#### [Provided data]
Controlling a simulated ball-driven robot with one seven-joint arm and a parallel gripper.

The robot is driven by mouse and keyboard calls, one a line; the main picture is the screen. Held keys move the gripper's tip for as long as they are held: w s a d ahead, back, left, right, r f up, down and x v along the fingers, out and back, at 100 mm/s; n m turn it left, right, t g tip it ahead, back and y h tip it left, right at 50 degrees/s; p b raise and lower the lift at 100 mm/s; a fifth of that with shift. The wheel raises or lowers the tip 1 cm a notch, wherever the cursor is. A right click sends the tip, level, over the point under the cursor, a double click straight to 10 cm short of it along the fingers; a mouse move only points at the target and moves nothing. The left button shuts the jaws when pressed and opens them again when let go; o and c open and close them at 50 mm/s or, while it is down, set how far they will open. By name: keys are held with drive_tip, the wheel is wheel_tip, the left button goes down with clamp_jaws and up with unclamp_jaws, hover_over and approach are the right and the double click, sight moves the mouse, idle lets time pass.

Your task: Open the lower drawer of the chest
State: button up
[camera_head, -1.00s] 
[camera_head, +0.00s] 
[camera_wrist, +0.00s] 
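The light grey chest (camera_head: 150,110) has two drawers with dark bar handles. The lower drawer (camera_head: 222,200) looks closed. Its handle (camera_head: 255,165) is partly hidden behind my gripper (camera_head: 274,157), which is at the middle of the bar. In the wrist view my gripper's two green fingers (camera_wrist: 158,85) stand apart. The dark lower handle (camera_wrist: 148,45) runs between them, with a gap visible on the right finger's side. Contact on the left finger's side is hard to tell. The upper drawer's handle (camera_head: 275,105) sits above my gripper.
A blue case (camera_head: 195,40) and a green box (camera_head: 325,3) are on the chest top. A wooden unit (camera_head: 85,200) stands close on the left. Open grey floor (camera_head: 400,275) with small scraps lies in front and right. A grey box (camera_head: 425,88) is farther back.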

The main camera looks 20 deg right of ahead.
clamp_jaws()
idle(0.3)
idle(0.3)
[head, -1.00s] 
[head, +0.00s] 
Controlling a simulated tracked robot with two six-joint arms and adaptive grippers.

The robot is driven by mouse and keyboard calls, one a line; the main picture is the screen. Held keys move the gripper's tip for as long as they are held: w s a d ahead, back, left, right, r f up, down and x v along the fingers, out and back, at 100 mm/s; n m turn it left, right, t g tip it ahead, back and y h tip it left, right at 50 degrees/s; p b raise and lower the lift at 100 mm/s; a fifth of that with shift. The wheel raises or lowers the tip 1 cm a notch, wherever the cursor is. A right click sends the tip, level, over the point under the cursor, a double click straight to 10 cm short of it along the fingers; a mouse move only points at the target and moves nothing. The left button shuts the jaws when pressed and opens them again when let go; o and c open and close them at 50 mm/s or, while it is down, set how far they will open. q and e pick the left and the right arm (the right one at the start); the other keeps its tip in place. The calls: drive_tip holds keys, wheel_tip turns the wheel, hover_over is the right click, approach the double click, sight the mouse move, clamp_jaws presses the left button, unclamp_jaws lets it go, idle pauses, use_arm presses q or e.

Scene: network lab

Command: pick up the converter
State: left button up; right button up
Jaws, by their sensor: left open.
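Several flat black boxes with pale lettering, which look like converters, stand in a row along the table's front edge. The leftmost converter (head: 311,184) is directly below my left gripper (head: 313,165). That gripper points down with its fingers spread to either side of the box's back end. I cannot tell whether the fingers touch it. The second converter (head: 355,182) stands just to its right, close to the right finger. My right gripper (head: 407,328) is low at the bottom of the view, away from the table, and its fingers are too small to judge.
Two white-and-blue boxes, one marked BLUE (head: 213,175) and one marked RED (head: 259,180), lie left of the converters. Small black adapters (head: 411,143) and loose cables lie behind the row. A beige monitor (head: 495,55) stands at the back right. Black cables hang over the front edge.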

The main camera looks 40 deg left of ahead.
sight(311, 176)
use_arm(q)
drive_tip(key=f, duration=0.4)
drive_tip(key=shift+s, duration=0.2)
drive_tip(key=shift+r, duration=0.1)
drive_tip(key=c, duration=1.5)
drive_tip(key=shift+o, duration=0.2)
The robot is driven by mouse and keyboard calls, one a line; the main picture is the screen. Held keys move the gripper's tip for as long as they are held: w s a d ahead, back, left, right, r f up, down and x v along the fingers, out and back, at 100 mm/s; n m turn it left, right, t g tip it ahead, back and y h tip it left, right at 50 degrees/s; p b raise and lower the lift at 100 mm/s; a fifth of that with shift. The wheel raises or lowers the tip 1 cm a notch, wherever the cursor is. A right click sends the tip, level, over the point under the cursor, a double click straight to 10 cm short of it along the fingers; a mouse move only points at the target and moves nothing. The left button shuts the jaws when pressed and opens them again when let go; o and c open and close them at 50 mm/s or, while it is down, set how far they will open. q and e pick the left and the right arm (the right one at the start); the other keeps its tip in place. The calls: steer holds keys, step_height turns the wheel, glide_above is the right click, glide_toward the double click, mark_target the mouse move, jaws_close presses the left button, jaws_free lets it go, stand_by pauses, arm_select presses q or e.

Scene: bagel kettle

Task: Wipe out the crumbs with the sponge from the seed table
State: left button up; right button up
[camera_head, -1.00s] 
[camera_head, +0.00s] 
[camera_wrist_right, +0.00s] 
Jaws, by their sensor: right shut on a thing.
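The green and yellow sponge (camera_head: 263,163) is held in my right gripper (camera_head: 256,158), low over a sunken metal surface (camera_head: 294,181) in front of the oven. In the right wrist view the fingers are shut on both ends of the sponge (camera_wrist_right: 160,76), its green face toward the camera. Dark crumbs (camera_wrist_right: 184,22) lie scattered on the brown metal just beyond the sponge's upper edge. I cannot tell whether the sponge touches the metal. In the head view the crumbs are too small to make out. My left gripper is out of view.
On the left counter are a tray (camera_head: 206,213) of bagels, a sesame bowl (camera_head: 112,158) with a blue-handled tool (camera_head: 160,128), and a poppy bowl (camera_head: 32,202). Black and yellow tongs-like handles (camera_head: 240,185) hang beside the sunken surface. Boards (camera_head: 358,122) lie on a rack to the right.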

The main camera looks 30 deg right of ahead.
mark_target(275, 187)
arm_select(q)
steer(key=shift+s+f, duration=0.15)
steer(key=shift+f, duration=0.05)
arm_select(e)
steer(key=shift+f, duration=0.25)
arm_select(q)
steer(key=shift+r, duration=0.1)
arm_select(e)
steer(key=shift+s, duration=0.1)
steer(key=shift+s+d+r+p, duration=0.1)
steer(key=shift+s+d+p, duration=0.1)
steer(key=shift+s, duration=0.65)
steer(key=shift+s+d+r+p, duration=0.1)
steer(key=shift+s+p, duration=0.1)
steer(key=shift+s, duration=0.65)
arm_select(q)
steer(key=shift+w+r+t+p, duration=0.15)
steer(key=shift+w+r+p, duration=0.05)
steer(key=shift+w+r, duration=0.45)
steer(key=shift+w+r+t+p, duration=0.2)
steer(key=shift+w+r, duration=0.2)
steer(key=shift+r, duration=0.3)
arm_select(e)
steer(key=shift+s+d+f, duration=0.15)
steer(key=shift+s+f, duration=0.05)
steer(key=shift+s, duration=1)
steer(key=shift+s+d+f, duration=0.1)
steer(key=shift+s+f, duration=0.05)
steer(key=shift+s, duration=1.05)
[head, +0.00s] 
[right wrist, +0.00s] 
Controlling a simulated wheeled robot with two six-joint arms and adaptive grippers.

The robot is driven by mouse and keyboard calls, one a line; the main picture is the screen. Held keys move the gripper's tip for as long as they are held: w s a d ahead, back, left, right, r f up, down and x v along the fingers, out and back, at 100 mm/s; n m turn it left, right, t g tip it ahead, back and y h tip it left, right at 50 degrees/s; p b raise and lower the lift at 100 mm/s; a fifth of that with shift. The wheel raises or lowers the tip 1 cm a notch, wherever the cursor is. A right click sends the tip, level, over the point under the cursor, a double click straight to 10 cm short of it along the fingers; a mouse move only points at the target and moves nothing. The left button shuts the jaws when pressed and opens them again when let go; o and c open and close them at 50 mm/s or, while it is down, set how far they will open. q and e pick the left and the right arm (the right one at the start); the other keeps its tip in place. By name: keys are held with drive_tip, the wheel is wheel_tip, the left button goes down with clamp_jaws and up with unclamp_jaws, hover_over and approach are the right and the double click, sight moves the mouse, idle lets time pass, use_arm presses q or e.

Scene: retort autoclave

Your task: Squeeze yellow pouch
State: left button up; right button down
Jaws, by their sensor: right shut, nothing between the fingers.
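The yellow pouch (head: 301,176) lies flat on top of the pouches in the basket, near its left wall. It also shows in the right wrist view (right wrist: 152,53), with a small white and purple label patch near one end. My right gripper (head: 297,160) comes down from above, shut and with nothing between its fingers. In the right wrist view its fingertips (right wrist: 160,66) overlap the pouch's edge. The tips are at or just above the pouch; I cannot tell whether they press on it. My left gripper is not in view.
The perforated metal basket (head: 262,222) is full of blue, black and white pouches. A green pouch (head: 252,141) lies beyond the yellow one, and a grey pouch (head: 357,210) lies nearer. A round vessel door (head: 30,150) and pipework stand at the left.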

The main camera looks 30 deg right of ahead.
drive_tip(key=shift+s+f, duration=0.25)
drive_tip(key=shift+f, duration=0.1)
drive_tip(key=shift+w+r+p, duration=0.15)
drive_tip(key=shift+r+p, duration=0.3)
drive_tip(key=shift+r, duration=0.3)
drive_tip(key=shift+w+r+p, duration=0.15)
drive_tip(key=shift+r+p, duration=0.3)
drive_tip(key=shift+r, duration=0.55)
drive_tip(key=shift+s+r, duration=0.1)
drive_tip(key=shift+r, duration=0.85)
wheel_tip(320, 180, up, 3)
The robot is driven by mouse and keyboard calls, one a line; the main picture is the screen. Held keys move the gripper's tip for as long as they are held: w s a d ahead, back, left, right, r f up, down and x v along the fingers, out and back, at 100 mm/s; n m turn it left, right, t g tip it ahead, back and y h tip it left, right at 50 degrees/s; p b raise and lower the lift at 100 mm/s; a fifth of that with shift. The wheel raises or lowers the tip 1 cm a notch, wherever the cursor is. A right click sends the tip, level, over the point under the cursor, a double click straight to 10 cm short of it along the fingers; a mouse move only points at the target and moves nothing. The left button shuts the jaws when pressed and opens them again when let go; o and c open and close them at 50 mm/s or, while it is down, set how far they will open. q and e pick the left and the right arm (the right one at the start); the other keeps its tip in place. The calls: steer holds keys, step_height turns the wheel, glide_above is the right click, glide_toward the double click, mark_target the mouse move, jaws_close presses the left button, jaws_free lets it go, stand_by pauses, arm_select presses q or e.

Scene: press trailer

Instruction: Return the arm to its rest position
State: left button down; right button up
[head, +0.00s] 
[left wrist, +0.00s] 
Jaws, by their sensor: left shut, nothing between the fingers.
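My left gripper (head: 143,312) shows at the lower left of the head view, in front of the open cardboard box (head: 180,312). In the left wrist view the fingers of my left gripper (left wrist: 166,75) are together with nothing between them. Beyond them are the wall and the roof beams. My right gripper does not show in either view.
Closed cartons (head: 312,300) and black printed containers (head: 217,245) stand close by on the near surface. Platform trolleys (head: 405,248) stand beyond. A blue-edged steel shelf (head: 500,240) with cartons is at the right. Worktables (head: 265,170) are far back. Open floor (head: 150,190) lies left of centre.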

#### [The task]
In the listing, find every line containing the word "grippers" and list it.

#### [Final result]
Controlling a simulated tracked robot with two six-joint arms and adaptive grippers.
Controlling a simulated wheeled robot with two six-joint arms and adaptive grippers.

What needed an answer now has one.